Monday, May 19, 2008

reggae reggae to the maximum

A week is a long time in politics. In the world of blogging it must be a fortnight. In my world its just seven days. Which brings me nicely to the purchases over the last seven days. As the post's title suggests there may be some reggae involved.

I'd like to herald the arrival of a new seven inch from All City Records that has just hit the shelves. It's a new tune by T-Woc called 'Warning' and it features Brother Culture on vocals. It's a proper stepper and there's a great dub version excursion on the flip. Check it out.

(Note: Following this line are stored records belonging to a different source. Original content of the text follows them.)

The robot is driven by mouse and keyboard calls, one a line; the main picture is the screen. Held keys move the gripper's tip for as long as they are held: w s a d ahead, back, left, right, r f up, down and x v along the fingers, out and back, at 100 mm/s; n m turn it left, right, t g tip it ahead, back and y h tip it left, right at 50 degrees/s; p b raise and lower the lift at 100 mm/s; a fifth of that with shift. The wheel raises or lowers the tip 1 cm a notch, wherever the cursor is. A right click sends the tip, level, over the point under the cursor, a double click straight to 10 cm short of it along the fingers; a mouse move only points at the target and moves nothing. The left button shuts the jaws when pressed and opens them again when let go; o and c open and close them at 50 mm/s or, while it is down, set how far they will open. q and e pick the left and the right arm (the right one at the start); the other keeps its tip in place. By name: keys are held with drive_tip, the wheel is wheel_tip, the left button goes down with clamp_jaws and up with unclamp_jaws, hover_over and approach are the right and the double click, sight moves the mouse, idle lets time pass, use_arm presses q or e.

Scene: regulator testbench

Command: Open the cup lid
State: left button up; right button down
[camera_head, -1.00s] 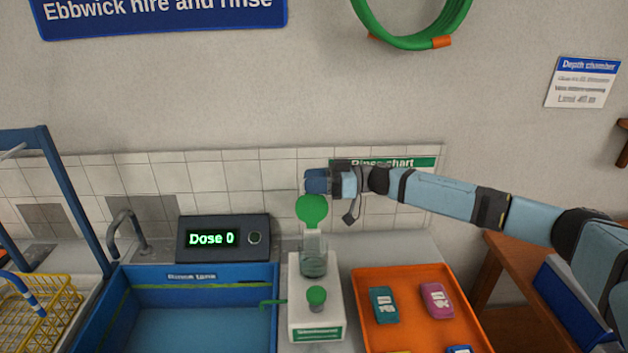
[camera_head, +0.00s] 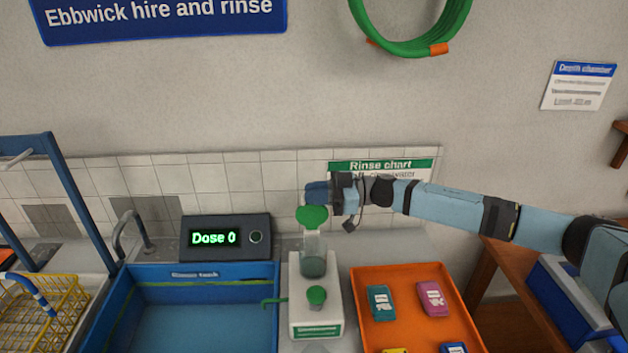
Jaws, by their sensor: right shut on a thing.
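The cup (camera_head: 313,258) is a clear vessel on the white dispenser stand (camera_head: 302,322), in the middle of the head view. Its green lid (camera_head: 312,216) is above the cup's mouth and looks like a flattened disc, tilted. The hinge is too small to make out. My right gripper (camera_head: 318,192) is at the lid's upper edge and is shut on it. The fingers are small and partly hidden, so the exact grip does not show. My left gripper is not in view.
Left is a blue rinse tank (camera_head: 100,312) with a "Dose 0" display (camera_head: 226,238) behind. Right is an orange tray (camera_head: 408,274) with several coloured packs. The tiled wall is close behind.

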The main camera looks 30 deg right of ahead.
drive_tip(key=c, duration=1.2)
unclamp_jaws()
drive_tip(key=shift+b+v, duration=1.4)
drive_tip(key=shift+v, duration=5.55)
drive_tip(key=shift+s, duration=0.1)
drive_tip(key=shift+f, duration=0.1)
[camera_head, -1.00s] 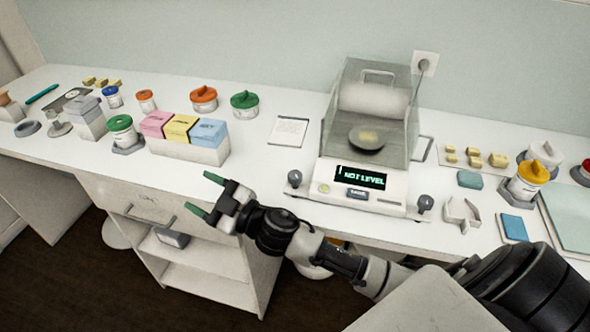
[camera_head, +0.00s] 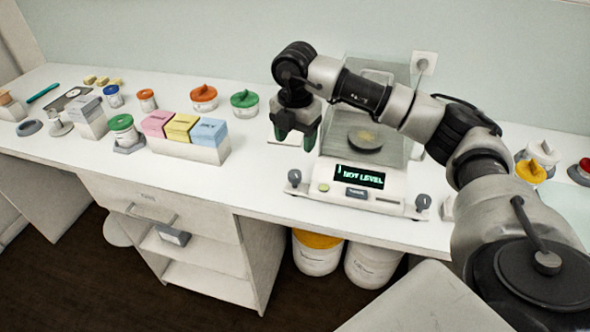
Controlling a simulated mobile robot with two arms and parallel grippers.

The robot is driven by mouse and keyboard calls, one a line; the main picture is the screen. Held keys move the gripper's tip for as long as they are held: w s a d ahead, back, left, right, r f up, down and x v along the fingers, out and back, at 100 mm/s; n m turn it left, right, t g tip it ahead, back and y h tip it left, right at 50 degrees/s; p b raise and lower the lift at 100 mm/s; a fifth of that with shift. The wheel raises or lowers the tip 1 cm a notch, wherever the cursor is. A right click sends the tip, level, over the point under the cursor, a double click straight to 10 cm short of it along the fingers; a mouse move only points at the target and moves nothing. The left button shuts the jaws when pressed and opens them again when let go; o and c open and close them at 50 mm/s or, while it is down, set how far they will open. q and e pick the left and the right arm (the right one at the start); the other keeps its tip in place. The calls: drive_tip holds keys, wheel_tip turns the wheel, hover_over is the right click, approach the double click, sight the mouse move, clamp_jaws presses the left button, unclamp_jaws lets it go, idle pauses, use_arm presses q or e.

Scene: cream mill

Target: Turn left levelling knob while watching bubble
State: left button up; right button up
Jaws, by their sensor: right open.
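The balance (camera_head: 318,176) stands on the white bench with a clear draft shield, and its display (camera_head: 358,178) reads NOT LEVEL. The left levelling knob (camera_head: 294,177) is a dark knob at its front left corner. The right knob (camera_head: 422,202) is at the front right corner. A small yellow-green round spot (camera_head: 323,187), perhaps the bubble level, lies left of the display; the bubble is too small to make out. My right gripper (camera_head: 295,136) points down, open and empty, above and behind the left knob, not touching it. My left gripper is out of view.
My right arm crosses over the balance and hides part of its shield and the bench's right side. A white pad (camera_head: 283,137) lies partly behind the gripper. A green-lidded jar (camera_head: 244,103) and colour-topped boxes (camera_head: 181,126) stand left. The bench front left of the balance is clear.

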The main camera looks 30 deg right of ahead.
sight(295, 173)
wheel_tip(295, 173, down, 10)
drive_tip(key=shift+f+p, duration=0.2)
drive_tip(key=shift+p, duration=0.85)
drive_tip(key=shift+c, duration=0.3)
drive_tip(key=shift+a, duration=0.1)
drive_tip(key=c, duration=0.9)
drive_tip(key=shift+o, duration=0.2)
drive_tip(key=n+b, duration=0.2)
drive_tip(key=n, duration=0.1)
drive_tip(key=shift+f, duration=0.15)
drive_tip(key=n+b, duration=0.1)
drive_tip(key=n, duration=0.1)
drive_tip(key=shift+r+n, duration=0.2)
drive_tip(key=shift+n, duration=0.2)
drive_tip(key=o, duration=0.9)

I ventured down the back of Tower Records ground floor the other day and a Trojan seven inch box-set was staring me in the eye. It's the 'Haunted House' Skinhead Sevens selection and it features some real skinhead reggae gems on it by the likes of The Upsetters, The Cimarons and The Black Diamonds. It has eight seven inches in the box-set and a great picture on the cover. See above.

I dropped into Oxfam today and came across the third Bstrd Boots seven inch release for one euro. It's the Drums of Death remix of two Roots Manuva tunes, 'Witness' and 'Join the Dots'. I'm really liking it. This means I now have about 8 different remixes of 'Witness'. That could be a future podcast.

I also picked up some other prize gems in the same shop. Three twelve inches from the early nineties. The first is a Sabres of Paradise release that was released to raise awareness in the UK about the Criminal Justice Bill. Its the 'Repetitive Beats' EP and features tunes by Primal Scream and On U Sound. The second record was the seventh release on the Philly Blunt label, an off-shoot of Roni Size's V Recordings. It's called Bass-Switch and its by Firefox and Glamour Gold, who are better known as Roni Size and DJ Krust. It's not a patch on the earlier Philly Blunt releases but it still holds its own considering an awful lot of shite jungle was being released around this time (1996). The final tune from Oxfam is an old Shut Up and Dance release from 1992 by IC3. It was simply called The EP and featured MC Duke. Duke later produced for the jungle label Suburban Base. The tunes on the e.p. veer towards the rap sound that SUAD were into at the time. It still sounds deadly.

Keeping with Shut Up and Dance, I popped into the new premises that Beatfinder are occupying and I think I made the first purchases in the new premises. The first was another SUAD record by PJ and Smiley called The Art of Moving Butts. The second was a Hal Roach comedy album recorded live at Jurys Cabaret. I can't wait to mix those up.